For those, like Ayesha Curry, who occasionally like to entertain the notion that the NBA is “rigged,” a Cavaliers win would set up the 2016 Finals as one of the most controversial in recent memory thanks to Kiki VanDeWeghe’s decision to suspend Draymond Green for his Game 4 low blow on James. If Cleveland finishes this off by winning three straight, there’s no question that decision will be viewed as the turning point of the series. The NBA’s decision to intervene how and when it did will be remembered for decades to come.
Along those same lines, Green will emerge as one of the biggest scapegoats in NBA history should the Warriors fall in seven. His absence in Game 5 will be viewed as the moment James began to fully get comfortable in this series and the moment that Golden State’s rhythmic offense fell apart. Those who love the “Blame Game” will have a field day with the outspoken and polarizing Green.
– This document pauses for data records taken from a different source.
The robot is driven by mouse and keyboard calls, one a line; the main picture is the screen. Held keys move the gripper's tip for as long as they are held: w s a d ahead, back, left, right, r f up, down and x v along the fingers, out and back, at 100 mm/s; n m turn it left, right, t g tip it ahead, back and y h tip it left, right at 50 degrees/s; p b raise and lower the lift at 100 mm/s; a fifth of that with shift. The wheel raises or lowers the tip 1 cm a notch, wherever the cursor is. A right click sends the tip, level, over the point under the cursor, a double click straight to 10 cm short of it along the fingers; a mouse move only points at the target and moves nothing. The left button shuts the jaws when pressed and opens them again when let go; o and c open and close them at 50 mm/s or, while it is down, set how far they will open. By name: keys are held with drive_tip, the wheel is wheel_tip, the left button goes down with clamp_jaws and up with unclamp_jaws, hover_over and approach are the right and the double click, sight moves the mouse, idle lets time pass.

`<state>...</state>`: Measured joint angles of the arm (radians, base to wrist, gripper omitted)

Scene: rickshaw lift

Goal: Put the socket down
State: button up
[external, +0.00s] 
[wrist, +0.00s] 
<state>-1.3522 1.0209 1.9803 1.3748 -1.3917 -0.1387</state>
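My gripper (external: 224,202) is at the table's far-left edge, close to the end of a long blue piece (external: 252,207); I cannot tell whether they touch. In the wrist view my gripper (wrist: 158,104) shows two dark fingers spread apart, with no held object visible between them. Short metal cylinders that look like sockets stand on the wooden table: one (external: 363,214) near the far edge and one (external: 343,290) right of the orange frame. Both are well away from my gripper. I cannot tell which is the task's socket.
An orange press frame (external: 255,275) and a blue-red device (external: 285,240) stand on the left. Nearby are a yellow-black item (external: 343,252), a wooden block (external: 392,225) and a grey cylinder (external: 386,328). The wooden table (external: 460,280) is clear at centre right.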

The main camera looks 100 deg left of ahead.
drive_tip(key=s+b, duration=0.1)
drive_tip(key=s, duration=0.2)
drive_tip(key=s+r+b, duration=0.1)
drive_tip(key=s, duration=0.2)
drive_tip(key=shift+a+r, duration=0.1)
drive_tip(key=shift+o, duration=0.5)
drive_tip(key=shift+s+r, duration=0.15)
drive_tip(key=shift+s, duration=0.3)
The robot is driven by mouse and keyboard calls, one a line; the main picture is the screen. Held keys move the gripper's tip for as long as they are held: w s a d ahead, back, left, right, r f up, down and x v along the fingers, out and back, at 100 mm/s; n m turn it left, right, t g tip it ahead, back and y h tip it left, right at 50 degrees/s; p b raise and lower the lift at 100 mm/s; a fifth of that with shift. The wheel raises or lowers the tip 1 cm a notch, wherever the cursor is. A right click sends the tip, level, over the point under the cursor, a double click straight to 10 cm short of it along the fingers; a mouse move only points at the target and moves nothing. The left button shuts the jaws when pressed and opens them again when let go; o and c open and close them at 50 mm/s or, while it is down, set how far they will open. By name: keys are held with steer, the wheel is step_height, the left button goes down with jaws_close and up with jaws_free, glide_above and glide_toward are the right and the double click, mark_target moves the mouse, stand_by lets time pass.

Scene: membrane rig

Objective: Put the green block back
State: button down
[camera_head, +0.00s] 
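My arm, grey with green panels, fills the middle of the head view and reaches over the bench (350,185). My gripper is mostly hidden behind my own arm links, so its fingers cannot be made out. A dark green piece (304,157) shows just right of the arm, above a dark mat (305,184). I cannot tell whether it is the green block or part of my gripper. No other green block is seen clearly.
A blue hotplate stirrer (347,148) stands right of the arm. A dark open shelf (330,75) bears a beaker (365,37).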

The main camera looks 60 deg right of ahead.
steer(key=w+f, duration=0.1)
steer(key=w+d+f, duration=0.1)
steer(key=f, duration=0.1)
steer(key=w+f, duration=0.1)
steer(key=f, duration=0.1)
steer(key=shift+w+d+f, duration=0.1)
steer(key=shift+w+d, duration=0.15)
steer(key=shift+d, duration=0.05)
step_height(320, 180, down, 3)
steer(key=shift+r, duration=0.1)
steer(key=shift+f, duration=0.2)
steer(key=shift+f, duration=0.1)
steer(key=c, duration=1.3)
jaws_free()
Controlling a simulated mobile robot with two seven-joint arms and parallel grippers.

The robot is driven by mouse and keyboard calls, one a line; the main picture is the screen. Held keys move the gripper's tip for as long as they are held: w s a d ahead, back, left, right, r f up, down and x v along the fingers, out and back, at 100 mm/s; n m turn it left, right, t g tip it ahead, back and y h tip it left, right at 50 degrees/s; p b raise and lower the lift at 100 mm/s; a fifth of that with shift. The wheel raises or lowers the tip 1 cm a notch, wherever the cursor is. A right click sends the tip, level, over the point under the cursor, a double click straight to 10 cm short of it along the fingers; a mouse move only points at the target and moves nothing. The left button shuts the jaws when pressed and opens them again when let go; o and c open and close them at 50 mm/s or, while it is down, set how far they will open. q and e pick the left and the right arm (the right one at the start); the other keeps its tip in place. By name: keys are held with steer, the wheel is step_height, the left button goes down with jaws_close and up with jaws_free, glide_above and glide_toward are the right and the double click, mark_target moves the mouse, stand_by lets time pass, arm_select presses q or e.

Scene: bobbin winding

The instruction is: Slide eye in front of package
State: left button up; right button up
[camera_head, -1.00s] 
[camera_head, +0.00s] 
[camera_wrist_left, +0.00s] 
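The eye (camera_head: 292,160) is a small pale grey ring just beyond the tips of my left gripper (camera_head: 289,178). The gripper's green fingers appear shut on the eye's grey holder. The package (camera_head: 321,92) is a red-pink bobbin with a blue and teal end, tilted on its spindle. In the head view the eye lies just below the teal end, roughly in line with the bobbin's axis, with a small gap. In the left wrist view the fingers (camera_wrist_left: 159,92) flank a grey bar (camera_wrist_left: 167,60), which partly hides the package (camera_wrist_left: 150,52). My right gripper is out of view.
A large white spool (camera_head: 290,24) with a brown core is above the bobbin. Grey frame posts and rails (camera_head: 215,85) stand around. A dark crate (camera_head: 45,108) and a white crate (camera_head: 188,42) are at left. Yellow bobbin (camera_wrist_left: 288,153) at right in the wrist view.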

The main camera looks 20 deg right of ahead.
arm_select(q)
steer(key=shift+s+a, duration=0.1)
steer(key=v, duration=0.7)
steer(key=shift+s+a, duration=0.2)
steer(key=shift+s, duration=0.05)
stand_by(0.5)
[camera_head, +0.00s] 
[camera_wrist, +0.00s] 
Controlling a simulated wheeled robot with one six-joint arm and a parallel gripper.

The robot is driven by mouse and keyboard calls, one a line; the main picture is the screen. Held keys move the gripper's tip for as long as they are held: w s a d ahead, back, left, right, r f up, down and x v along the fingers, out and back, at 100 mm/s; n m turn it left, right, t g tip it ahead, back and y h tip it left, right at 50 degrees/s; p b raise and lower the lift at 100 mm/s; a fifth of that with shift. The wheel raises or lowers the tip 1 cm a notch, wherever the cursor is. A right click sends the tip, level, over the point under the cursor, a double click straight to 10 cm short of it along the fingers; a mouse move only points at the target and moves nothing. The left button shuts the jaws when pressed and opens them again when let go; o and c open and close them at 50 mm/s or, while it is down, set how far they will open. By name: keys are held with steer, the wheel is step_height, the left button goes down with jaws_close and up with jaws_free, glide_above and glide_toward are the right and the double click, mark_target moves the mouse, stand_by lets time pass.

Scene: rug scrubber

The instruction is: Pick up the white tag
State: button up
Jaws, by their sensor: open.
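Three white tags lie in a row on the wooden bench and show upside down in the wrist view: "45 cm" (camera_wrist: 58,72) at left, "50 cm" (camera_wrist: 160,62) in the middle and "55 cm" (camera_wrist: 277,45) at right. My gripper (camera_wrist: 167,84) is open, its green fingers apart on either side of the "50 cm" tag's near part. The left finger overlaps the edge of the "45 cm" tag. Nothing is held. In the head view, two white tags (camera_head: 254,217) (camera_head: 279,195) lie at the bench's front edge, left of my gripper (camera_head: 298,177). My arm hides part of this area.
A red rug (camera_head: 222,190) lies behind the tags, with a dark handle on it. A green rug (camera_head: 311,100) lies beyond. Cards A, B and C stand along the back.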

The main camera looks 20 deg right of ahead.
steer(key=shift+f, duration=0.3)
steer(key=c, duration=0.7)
On the other hand, a Cleveland loss would surely lead to intense scrutiny of Kevin Love, who has struggled to make an impact on this series. Trade rumors would surely follow in short order. “Kevin's name will be in the record books forever if we go out and take care of business [Sunday],” James said, by way of defending his teammate. However, he didn’t mention what might happen if the Cavaliers don’t take care of business.
James enters Game 7 as the leading candidate to win Finals MVP whether the Cavaliers win or lose. If Cleveland wins, he will claim his third Finals MVP and the most memorable of his career. If Cleveland loses, he can become the first player since Jerry West in 1969 to win a Finals MVP while playing for the losing team. If Cleveland loses and James gets passed over for one of Golden State’s stars, his supporters will rightfully be able to claim that he was snubbed in both 2015 and 2016.
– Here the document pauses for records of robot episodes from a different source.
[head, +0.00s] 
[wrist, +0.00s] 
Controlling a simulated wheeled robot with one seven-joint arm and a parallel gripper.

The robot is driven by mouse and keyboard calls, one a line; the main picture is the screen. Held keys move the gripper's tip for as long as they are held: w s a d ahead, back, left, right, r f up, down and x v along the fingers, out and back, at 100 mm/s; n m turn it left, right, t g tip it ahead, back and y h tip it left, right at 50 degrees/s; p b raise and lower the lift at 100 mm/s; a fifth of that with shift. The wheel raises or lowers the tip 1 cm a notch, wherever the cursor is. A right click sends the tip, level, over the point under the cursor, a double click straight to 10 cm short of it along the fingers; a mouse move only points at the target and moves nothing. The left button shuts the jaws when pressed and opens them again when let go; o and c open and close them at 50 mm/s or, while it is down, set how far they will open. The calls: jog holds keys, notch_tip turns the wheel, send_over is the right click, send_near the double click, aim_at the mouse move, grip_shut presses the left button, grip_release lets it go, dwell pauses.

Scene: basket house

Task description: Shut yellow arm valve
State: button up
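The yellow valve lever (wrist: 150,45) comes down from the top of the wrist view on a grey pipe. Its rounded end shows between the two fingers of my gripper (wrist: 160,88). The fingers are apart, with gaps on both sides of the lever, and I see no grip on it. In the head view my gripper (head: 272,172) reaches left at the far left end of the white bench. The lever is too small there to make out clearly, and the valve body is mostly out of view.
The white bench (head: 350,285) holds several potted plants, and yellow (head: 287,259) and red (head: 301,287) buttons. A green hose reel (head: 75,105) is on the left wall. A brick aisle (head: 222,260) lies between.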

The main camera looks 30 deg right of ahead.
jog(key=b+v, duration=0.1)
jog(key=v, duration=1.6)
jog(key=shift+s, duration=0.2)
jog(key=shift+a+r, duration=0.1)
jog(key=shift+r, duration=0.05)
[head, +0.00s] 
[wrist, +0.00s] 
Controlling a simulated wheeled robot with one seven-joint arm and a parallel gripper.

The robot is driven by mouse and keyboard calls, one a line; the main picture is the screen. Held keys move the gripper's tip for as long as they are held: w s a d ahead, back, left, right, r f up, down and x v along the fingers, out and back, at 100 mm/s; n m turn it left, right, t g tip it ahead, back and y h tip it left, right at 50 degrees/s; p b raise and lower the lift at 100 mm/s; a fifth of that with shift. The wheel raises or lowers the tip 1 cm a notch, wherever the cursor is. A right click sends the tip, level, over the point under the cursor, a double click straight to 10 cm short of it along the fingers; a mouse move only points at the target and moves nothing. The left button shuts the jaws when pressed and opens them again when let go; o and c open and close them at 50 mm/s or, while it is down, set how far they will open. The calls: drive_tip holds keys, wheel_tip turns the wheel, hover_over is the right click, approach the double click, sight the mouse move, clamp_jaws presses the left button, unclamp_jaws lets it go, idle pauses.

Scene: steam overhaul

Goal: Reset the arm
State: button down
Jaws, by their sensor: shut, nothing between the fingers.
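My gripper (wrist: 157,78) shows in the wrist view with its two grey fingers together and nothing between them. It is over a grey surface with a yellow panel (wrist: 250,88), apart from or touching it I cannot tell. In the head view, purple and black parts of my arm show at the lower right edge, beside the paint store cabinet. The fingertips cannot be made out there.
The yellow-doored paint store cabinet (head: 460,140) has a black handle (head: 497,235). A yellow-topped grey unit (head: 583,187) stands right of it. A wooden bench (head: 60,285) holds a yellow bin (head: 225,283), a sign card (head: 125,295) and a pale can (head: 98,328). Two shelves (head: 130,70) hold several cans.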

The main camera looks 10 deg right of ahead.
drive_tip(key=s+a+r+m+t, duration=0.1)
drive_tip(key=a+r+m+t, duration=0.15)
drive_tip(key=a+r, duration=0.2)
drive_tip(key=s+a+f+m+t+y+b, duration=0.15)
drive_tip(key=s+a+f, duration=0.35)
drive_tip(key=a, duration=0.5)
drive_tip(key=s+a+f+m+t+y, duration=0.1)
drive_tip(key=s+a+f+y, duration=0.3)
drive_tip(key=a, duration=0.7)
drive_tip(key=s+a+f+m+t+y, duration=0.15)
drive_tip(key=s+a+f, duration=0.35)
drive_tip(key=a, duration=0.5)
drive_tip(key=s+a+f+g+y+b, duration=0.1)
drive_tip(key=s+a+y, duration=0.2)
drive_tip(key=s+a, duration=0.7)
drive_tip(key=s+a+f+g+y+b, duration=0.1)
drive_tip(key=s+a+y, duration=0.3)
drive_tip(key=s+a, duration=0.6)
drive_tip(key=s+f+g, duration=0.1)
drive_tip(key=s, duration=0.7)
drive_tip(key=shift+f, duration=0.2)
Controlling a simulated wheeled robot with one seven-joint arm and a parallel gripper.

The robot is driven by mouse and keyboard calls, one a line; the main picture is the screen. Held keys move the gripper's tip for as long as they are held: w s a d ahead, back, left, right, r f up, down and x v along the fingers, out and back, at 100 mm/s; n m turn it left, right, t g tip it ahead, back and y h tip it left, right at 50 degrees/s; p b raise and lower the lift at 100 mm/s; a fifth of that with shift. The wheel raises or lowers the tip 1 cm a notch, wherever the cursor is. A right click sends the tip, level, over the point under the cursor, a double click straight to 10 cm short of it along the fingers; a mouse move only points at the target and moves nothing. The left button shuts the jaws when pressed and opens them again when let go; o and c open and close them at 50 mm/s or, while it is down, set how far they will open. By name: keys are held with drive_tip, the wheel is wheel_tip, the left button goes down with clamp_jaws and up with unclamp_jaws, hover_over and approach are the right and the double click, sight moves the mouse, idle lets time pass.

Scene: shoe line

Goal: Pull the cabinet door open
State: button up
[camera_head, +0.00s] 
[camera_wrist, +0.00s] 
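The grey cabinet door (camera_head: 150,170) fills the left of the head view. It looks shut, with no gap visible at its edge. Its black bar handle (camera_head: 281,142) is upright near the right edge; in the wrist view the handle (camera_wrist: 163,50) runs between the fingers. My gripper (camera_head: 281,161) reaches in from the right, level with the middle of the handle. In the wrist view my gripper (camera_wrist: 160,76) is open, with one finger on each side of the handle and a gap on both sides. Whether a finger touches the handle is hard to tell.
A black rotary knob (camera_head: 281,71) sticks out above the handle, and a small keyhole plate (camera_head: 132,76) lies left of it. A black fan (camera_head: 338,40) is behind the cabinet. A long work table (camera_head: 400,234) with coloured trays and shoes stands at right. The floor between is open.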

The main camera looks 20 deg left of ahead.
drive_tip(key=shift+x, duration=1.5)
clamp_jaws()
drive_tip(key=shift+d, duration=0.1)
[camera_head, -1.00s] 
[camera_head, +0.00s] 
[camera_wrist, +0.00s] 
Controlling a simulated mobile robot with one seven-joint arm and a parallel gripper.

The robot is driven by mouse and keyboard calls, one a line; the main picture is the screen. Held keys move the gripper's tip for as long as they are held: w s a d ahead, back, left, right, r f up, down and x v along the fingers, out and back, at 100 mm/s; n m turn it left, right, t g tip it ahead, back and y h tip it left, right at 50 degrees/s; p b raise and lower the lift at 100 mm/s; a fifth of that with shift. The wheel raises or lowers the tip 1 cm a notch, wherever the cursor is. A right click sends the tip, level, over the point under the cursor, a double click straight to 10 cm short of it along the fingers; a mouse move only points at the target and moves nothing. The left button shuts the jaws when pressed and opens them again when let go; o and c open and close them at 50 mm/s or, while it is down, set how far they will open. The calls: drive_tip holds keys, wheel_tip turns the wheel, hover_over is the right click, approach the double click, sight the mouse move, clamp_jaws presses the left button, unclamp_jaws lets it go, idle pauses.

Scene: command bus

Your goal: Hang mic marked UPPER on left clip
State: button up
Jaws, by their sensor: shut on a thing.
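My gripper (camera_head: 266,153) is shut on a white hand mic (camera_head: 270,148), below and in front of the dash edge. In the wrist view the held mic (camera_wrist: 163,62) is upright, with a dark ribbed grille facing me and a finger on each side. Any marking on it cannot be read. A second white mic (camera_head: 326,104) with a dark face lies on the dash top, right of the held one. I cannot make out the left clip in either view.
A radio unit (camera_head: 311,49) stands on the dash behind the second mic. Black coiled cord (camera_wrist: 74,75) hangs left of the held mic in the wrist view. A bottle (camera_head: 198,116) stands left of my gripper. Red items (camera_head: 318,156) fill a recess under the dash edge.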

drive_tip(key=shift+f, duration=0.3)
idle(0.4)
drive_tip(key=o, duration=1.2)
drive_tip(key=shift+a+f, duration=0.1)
A Cleveland win would complete the circle for the 31-year-old James, who has been a celebrity for more than half of his life. Winning a championship in Cleveland would deliver on the hype that started building when he was a high school star in Akron and grew when he was the No. 1 pick in 2003, it would make up for “The Decision” to leave in 2010, and it would validate his unusually active approach in Cleveland’s decision-making. A title would move him to 3-4 in the Finals, it would eradicate the notion that he “needed to go to Miami to win,” and it would bump him up the list of the NBA’s all-time greats, potentially into the top five. This would be his crowning achievement, the type of victory that goes past stats and highlights to appeal to people’s emotions across the country in a way that the “Heatles” never quite did.
With a list of tasty subplots that long, there’s only one thing that can wrong: another blowout. Through six games, the average margin of victory in this series has been a whopping 19.7 points!
So, whether you’re rooting for James’s redemption or for Curry’s comeback, for Cleveland to snap its curse or for Golden State to extend its reign, root first for a Game 7 that goes down to the wire. An eye-catching, history-making, superstar-driven series like this deserves a classic, nail-biting finish.